Aslında şaşırmamalıydık. Türkiye’nin etkisini onun ekonomik ve ticari girişimleri; otoriter yönetimler denizinde bir demokrasi adası olması; sivil toplumun dizi filmlerle taşıdığı orta sınıfının özgür ve zengin insan ilişkileri oluşturuyordu.
Oysa biz Kürt sorunumuzu savsaklamadan çözebilir ve müthiş bir toplumsal sinerji yaratabilirdik. Enerjimizi kendi içimizde tüketmezdik. Hukukla o kadar keyfice oynadık ve bireysel haklar alanına o kadar müdahalede bulunduk ki çevremizde ve dünyada demokrasi konusunda örnek alınan ülke olmaktan uzaklaştık.
Kendimizde rejim değiştirmeye hak görürken kendi rejimimizin değişmesi için dış müdahalelere zemin hazırladığımızı fark etmedik. Ama bu olasılıktan o kadar korktuk ki sürekli iç-dış düşmanların darbe, komplo ve kışkırtmalarından söz ederek toplumsal bir paranoyaya yol açtık.

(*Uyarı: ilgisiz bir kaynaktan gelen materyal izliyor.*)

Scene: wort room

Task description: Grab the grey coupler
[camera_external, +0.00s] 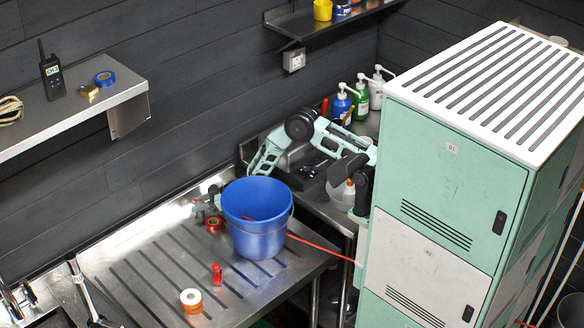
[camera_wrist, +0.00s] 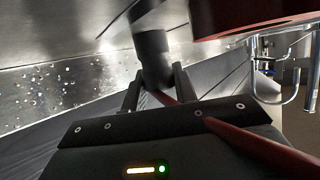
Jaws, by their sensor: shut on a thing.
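The grey coupler (camera_wrist: 153,58), a dark cylindrical piece, is between my gripper's two fingers (camera_wrist: 156,82) in the wrist view. My gripper is shut on it, low beside a shiny metal surface. In the external view my arm comes from behind the green lockers and reaches down behind the blue bucket (camera_external: 257,230). The bucket hides most of my gripper and the coupler there; only dark and grey parts show at its left edge.
Red tape (camera_external: 213,224), a red clip-like piece (camera_external: 217,273) and an orange-white roll (camera_external: 191,300) lie on the ridged drainboard (camera_external: 140,265). A red hose (camera_external: 320,246) runs right of the bucket; a red strip (camera_wrist: 260,150) crosses my gripper's body. Green lockers (camera_external: 455,190) stand at right.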

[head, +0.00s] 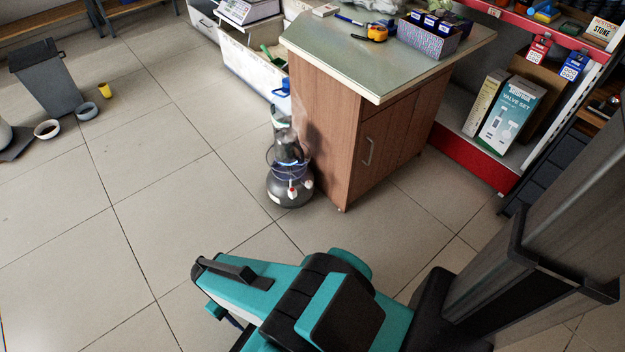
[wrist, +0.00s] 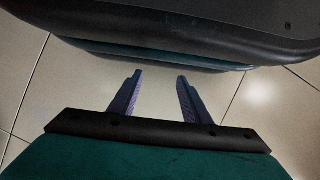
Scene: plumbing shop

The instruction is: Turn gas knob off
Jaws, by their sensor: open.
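A dark, round-bodied appliance (head: 290,186) stands on the floor against the left side of the wooden counter in the head view. It has a cable around it and small white and red parts low on its front. A gas knob cannot be made out clearly at this size. My gripper (wrist: 158,78) is open and empty in the wrist view, its two purple fingers apart above bare floor tiles. In the head view my teal arm is in the foreground, well short of the appliance, and the fingers are mostly hidden below it.
The wooden counter (head: 328,130) bears a patterned box (head: 428,40) and a yellow tape measure (head: 376,33). A red-edged shelf with a valve set box (head: 511,112) stands at right. A grey bin (head: 46,78) and bowls are at far left. The tiled floor (head: 140,185) between is clear.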

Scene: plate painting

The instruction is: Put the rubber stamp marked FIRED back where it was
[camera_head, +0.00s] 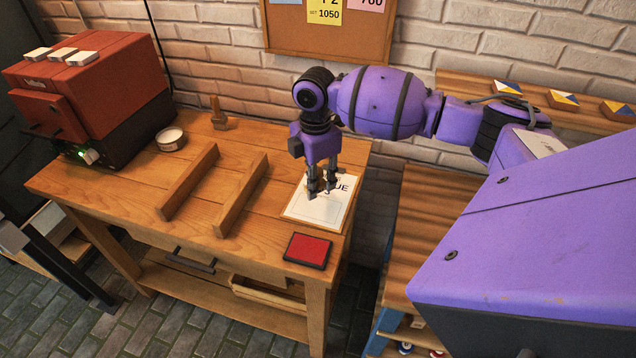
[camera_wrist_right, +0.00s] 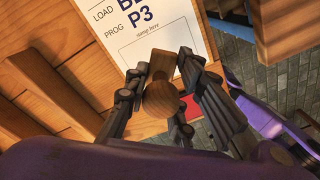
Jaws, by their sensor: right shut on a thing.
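My right gripper (camera_head: 321,192) is over the white card (camera_head: 322,212) at the right end of the workbench. In the right wrist view its fingers (camera_wrist_right: 172,85) are shut on a wooden-handled stamp (camera_wrist_right: 160,98), its round knob towards the camera. The stamp hangs over the lower part of the card (camera_wrist_right: 155,35), by the "stamp here" box. I cannot tell whether it touches the card, and its marking is hidden. Another wooden stamp (camera_head: 218,118) stands upright at the bench's back edge; its marking is not readable. My left gripper is not in view.
A red ink pad (camera_head: 307,250) lies in front of the card. Two wooden rails (camera_head: 242,195) cross the bench's middle. A round tin (camera_head: 170,140) and a red kiln-like box (camera_head: 85,95) stand at the left. Bare bench top lies behind the rails.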

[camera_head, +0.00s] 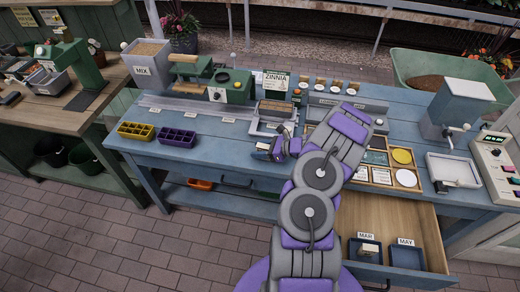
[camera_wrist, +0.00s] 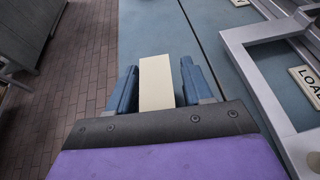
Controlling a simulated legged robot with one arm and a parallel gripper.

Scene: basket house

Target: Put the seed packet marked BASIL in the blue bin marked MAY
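My gripper (camera_head: 268,152) is over the blue bench near its front edge. In the wrist view a plain cream packet (camera_wrist: 156,82) is between its two blue fingers (camera_wrist: 158,88), and it looks held there. No marking shows on this packet, so I cannot tell if it is BASIL. The blue bin marked MAY (camera_head: 406,257) sits in the open drawer at the lower right and looks empty. My gripper is up and left of this bin, well apart from it.
The open wooden drawer (camera_head: 368,215) also holds a bin marked MAR (camera_head: 364,259) with a small pale item. A tray of packets and discs (camera_head: 381,176) lies on the bench (camera_head: 232,150) above it. A metal frame (camera_wrist: 262,92) is close right of my gripper in the wrist view.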

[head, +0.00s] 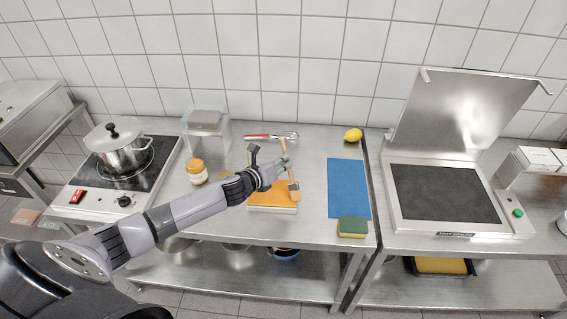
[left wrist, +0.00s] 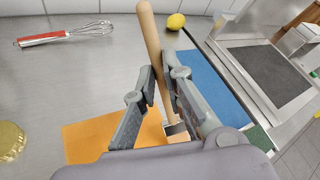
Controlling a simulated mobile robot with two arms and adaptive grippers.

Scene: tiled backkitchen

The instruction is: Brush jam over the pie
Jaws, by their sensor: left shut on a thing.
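My left gripper (head: 281,172) is shut on a brush (left wrist: 152,45) with a pale wooden handle. In the left wrist view the handle rises from between the fingers, and a metal-banded end (left wrist: 175,129) shows low between them. The gripper is above an orange rectangular slab (head: 262,204) with a pale front edge; I cannot tell whether it is the pie or a board. The slab also shows in the left wrist view (left wrist: 88,137). Whether the brush touches it is unclear. A jar (head: 198,175) with an orange-brown top stands left of it. My right gripper is not in view.
A gold lid (left wrist: 10,141) lies at the left. A whisk (head: 270,135), lemon (head: 353,135), blue mat (head: 348,188) and sponge (head: 352,227) are on the steel table.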

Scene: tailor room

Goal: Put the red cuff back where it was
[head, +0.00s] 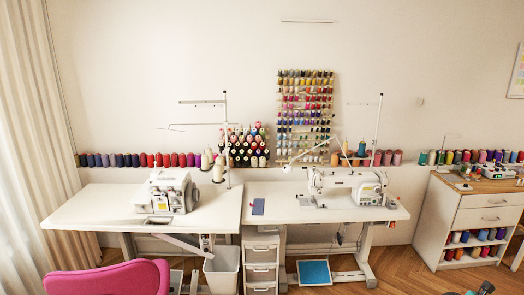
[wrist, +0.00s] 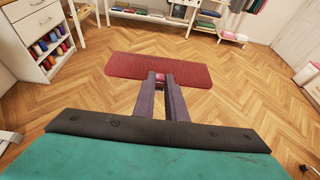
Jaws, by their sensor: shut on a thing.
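The red cuff (wrist: 125,66), a flat dark red rectangle, is in the wrist view. My gripper (wrist: 161,77) is shut on the near long edge of the cuff, close to its middle. The cuff spreads out to both sides of the fingers and is held over the wooden floor. A small pinkish-red patch shows between the fingertips. I cannot make out the cuff in the head view.
The head view shows two white sewing tables, the left table (head: 95,207) and the right table (head: 270,207), with machines. A pink chair (head: 110,280) stands at front left, a white cabinet (head: 470,220) at right. The wrist view shows open wooden floor (wrist: 240,110).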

Pörsüyen umutlar ve azalan prestijimizin en somut sonucu BM Güvenlik Konseyi geçici üyeliği için önceden bize oy verenlerin geri çekilmesiyle iddiamızı kaybetmek oldu. IŞİD saldırılarında savunmaları için destek vermediğimiz Irak Kürt Özerk Yönetimi ve Suriye Kürt özerk oluşumlarını destekleyen, hatta Türkmenler’in bile can ve ırzlarını koruyan PKK/PYD, İran ve ABD’nin artan etkisi karşısında nasıl bölgesel önder ve örnek ülke olacağımızı yeniden düşünmek zorundayız.
Dünya devleti olmayı galiba biraz erteleyeceğiz!